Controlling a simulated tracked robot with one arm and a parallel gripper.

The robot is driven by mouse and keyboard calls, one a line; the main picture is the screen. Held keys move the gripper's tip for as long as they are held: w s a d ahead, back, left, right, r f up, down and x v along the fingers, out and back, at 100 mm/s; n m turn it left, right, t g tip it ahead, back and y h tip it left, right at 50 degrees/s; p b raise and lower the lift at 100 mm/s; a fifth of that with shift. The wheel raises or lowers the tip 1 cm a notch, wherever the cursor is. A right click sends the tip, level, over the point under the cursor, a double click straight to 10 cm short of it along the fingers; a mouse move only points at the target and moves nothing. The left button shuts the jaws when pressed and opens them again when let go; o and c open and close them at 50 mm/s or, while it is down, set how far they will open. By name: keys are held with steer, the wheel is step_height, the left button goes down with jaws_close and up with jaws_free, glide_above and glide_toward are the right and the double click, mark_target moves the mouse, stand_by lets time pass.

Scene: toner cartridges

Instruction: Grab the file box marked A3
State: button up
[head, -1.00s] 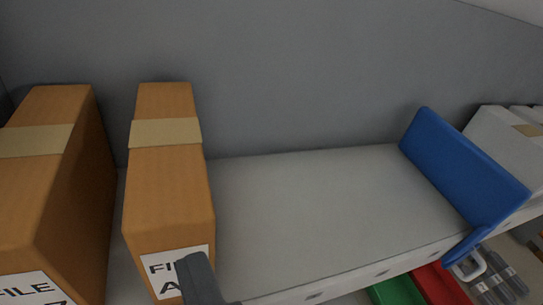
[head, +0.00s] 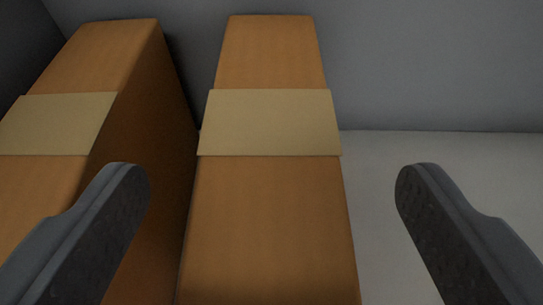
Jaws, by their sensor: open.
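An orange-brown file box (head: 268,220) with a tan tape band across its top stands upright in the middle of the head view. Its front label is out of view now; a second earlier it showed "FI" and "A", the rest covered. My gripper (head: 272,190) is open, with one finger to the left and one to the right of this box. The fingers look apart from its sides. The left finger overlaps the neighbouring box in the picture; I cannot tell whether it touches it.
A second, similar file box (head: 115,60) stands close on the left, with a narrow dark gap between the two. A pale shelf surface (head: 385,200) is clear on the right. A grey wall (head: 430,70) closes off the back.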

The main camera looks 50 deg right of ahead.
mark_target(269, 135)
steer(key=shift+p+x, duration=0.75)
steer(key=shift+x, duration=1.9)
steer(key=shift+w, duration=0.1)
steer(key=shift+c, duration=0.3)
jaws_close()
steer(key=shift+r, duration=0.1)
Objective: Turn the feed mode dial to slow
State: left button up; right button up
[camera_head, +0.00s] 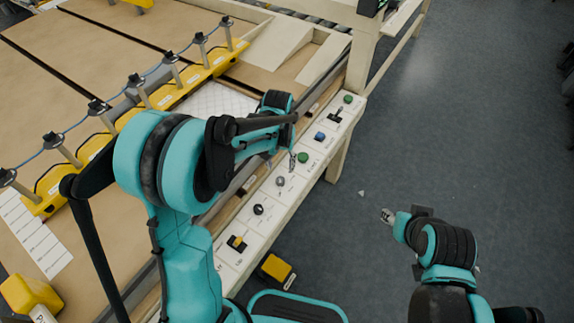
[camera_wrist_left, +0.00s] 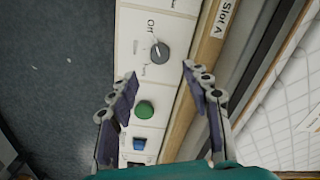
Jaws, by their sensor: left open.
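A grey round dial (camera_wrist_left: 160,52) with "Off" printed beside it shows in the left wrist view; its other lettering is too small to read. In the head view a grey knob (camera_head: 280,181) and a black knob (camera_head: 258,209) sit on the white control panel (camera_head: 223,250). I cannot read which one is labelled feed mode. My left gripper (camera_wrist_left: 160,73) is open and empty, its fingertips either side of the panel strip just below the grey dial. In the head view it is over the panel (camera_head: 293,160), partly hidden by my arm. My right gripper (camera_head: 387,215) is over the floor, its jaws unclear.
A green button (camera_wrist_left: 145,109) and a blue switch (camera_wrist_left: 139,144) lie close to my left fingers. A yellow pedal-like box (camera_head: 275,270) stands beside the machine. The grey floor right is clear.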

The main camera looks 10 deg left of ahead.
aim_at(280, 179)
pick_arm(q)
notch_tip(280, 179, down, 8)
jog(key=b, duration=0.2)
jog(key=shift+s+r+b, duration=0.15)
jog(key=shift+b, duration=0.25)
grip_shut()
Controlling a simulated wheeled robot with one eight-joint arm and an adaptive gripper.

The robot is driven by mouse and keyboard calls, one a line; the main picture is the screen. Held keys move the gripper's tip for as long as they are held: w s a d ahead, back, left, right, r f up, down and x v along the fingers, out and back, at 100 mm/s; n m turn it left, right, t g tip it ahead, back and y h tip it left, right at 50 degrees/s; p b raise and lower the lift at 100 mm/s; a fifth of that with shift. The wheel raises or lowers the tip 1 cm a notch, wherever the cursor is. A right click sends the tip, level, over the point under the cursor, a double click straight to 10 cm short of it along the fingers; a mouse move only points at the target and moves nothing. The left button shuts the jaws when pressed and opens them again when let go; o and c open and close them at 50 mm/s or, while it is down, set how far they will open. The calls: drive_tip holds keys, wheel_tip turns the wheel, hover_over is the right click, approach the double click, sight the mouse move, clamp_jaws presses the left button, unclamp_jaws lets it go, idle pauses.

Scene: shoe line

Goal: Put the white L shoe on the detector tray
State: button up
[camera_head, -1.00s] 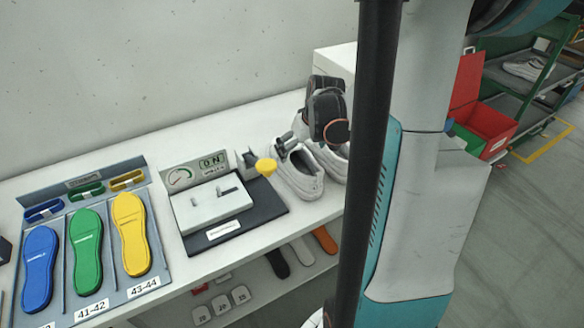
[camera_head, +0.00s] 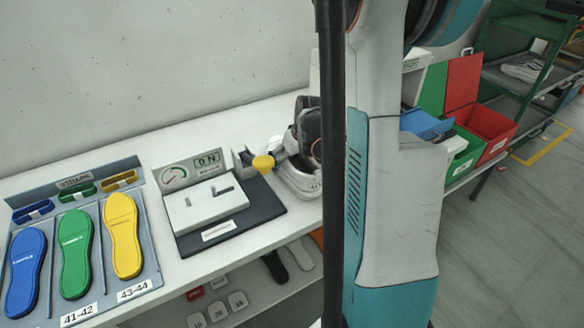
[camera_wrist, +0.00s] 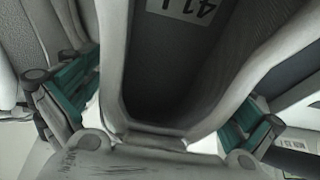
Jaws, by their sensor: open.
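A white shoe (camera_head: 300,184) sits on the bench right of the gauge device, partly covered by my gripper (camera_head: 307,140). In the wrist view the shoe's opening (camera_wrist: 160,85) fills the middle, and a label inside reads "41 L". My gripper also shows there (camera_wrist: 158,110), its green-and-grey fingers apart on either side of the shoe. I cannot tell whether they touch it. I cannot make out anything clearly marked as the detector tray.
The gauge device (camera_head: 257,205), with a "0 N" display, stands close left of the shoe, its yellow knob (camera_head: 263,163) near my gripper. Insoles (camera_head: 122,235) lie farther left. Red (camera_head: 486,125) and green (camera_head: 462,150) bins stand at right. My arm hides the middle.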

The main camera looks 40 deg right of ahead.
-*-
#### To do:
From the records above, copy every line that holds the word "simulated".

#### Exercise output:
Controlling a simulated tracked robot with one arm and a parallel gripper.
Controlling a simulated wheeled robot with one eight-joint arm and an adaptive gripper.

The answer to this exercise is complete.